— Set task —
Copy all lines holding the word "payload" from the entries.

** Start **

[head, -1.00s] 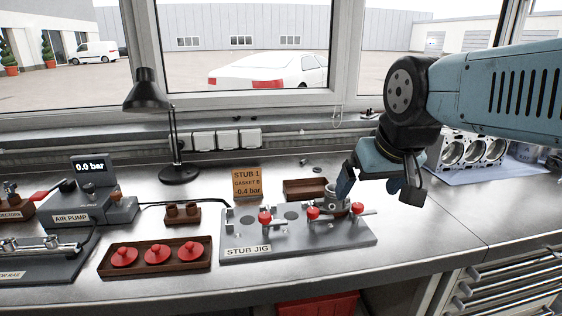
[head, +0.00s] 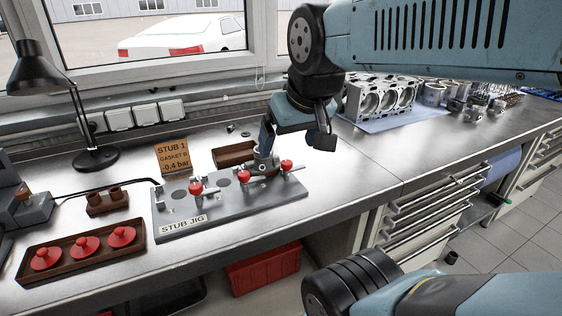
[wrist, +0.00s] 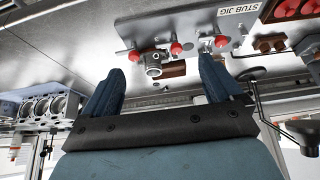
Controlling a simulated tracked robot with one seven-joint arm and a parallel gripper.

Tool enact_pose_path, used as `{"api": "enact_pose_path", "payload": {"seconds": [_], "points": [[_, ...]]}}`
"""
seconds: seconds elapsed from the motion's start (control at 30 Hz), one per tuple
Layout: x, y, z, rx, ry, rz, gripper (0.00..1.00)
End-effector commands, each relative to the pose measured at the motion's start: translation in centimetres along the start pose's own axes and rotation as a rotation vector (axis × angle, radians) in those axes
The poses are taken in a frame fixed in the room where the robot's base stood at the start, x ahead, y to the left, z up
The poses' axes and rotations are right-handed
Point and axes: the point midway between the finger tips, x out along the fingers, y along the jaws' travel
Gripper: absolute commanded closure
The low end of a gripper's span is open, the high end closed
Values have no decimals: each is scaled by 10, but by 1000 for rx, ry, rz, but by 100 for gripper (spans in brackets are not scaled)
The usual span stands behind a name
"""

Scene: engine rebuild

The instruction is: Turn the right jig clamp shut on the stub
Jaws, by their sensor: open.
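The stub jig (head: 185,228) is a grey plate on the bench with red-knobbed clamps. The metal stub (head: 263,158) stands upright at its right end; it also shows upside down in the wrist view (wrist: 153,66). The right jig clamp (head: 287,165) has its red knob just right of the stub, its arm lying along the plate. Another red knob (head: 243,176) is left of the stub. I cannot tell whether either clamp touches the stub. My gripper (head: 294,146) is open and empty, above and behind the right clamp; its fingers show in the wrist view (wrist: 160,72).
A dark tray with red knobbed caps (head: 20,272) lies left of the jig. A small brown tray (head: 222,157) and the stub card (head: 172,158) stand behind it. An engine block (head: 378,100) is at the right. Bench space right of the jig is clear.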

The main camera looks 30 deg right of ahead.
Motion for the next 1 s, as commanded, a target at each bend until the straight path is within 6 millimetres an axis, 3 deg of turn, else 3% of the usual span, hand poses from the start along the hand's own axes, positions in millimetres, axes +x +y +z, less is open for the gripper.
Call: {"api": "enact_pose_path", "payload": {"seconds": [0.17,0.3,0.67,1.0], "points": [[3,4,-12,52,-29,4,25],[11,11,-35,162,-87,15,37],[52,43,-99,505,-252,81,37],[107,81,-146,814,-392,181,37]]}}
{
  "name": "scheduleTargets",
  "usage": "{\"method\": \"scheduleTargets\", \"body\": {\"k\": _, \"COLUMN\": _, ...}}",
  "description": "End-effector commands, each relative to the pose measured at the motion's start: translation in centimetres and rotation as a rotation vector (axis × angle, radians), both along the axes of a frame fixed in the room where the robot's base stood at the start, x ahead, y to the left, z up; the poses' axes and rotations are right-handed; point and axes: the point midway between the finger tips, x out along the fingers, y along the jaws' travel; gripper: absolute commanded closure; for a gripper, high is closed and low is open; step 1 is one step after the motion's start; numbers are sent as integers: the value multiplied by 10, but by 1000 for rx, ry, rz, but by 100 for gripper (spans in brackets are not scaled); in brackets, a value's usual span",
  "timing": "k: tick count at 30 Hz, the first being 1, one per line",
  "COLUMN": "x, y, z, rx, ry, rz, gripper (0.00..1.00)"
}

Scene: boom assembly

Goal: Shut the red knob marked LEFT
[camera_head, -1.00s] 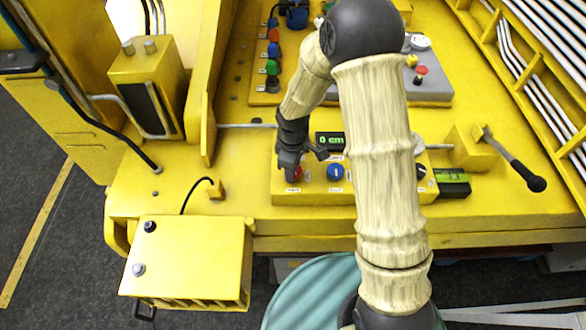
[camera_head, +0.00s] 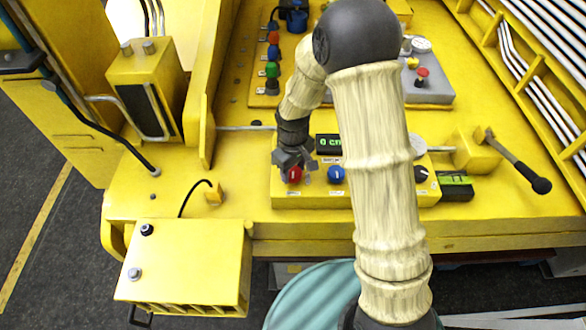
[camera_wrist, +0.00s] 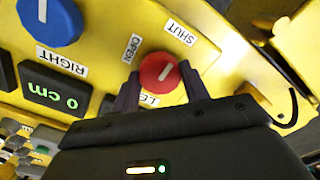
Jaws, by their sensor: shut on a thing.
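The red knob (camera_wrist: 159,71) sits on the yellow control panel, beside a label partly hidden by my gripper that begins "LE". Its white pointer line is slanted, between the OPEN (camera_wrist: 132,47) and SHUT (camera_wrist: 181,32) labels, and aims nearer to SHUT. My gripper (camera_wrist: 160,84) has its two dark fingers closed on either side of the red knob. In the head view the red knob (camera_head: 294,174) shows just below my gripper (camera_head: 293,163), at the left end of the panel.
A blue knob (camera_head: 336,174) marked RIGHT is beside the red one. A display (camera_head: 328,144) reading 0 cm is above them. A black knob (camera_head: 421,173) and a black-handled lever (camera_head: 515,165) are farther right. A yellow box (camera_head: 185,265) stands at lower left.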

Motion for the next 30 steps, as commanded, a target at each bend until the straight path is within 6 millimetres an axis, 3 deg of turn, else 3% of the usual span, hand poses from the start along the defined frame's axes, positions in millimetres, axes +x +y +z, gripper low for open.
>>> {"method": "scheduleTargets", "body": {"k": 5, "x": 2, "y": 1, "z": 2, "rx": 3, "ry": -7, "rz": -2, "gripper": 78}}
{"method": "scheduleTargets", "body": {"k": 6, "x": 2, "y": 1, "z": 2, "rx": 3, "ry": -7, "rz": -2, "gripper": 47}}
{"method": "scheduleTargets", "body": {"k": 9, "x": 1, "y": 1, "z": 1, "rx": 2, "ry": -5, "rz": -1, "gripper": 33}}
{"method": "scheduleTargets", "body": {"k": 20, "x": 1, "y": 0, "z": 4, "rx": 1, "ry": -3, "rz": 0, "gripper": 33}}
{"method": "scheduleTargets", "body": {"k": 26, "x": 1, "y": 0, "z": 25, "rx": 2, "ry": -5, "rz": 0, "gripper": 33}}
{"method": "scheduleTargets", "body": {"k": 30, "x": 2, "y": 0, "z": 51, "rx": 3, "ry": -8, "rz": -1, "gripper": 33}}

** End **
** Start **

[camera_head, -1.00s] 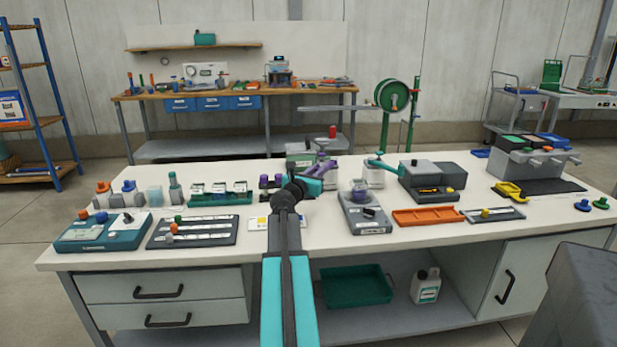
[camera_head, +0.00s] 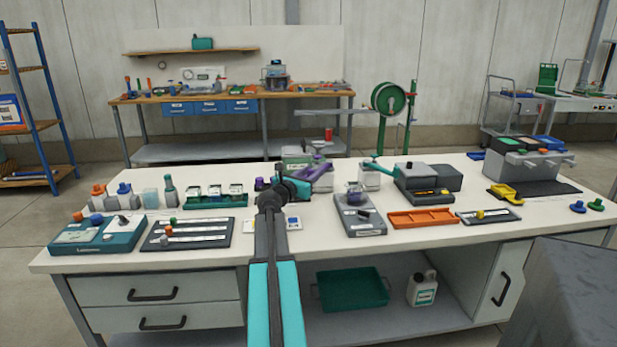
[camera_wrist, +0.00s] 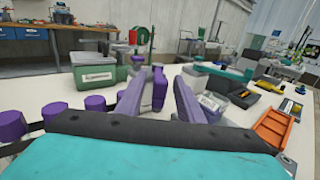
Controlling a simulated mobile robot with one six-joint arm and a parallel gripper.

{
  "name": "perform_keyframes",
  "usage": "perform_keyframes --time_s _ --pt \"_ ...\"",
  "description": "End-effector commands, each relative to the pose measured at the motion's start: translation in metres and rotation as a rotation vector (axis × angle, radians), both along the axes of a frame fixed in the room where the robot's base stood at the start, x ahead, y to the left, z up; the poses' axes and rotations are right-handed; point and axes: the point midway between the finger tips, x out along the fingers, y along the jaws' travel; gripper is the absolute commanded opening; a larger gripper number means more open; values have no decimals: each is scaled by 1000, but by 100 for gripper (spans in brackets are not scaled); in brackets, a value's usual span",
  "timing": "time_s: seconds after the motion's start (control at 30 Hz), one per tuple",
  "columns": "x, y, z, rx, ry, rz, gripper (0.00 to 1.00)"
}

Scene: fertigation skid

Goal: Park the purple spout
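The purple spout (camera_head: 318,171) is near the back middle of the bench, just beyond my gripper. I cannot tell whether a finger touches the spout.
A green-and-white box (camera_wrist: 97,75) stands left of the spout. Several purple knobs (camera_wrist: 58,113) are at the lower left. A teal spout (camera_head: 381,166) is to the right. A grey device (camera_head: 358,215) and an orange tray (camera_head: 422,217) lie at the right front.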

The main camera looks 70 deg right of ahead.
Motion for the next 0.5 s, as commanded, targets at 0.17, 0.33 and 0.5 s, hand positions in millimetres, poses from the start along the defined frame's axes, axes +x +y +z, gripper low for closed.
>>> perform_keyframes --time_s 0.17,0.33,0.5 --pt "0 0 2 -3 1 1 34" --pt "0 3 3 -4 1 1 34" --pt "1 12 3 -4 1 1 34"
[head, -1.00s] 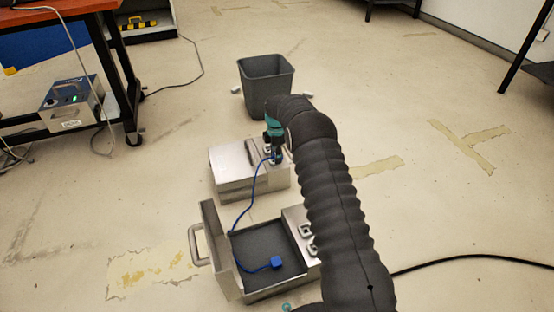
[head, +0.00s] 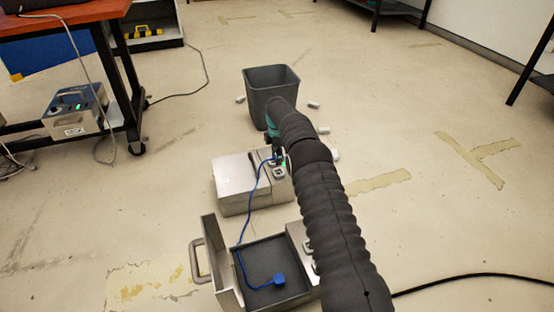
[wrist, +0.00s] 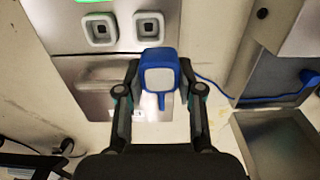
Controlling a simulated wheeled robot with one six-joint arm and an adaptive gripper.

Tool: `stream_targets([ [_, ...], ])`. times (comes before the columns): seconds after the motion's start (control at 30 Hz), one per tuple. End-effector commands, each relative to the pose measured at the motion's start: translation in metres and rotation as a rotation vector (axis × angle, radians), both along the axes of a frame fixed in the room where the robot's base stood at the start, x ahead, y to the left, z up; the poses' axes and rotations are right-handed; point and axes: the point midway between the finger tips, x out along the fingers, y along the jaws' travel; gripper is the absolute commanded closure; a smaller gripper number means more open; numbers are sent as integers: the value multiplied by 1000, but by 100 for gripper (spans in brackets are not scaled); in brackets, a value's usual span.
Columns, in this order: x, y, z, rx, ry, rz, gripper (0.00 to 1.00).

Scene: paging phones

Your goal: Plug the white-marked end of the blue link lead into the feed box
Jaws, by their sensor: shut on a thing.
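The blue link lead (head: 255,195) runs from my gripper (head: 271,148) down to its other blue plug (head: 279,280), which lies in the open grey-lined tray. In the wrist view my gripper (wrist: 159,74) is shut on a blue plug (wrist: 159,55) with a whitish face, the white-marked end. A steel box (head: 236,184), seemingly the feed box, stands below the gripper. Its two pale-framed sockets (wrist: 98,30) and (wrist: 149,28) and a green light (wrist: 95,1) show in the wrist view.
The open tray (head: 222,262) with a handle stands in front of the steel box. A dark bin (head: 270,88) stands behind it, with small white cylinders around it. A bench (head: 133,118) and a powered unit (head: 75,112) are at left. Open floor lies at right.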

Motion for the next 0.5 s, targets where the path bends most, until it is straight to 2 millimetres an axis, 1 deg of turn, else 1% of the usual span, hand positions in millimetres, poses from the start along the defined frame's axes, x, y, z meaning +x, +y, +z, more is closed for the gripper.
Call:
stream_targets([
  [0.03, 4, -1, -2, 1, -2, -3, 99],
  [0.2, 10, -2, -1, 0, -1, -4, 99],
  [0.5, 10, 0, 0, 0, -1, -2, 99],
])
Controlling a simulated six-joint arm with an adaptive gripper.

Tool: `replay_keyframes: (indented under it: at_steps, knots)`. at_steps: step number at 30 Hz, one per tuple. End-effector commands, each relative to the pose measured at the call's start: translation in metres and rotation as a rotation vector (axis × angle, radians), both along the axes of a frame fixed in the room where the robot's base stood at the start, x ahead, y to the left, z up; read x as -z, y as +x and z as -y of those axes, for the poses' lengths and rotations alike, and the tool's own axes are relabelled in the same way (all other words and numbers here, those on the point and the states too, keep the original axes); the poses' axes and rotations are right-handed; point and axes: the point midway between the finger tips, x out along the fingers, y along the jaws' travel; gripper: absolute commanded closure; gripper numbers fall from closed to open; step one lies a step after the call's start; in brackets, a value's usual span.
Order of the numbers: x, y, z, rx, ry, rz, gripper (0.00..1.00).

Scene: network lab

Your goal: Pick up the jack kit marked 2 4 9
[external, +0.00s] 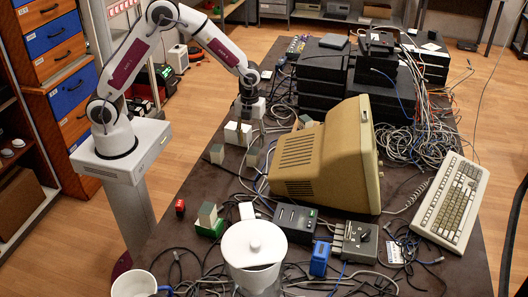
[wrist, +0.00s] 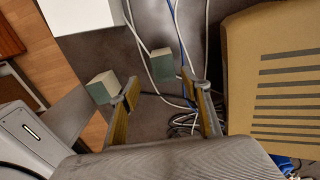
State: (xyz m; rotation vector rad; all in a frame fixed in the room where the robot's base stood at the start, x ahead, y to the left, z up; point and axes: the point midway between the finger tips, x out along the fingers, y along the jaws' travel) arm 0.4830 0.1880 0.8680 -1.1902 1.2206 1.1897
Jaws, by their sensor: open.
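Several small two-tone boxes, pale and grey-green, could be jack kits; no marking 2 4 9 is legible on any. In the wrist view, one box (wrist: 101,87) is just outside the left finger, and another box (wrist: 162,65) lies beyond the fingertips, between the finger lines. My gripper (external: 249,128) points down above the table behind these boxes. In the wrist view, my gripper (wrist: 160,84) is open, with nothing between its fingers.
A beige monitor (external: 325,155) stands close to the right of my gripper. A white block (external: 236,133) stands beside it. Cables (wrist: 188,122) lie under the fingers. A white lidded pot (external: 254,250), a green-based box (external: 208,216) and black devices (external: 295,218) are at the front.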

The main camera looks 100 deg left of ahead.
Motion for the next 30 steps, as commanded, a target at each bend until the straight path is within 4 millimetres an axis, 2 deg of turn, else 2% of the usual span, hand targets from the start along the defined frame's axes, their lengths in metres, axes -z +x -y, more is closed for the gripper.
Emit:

** End **

— Exercise answer —
Tool enact_pose_path, used as `{"api": "enact_pose_path", "payload": {"seconds": [_], "points": [[_, ...]]}}`
Call: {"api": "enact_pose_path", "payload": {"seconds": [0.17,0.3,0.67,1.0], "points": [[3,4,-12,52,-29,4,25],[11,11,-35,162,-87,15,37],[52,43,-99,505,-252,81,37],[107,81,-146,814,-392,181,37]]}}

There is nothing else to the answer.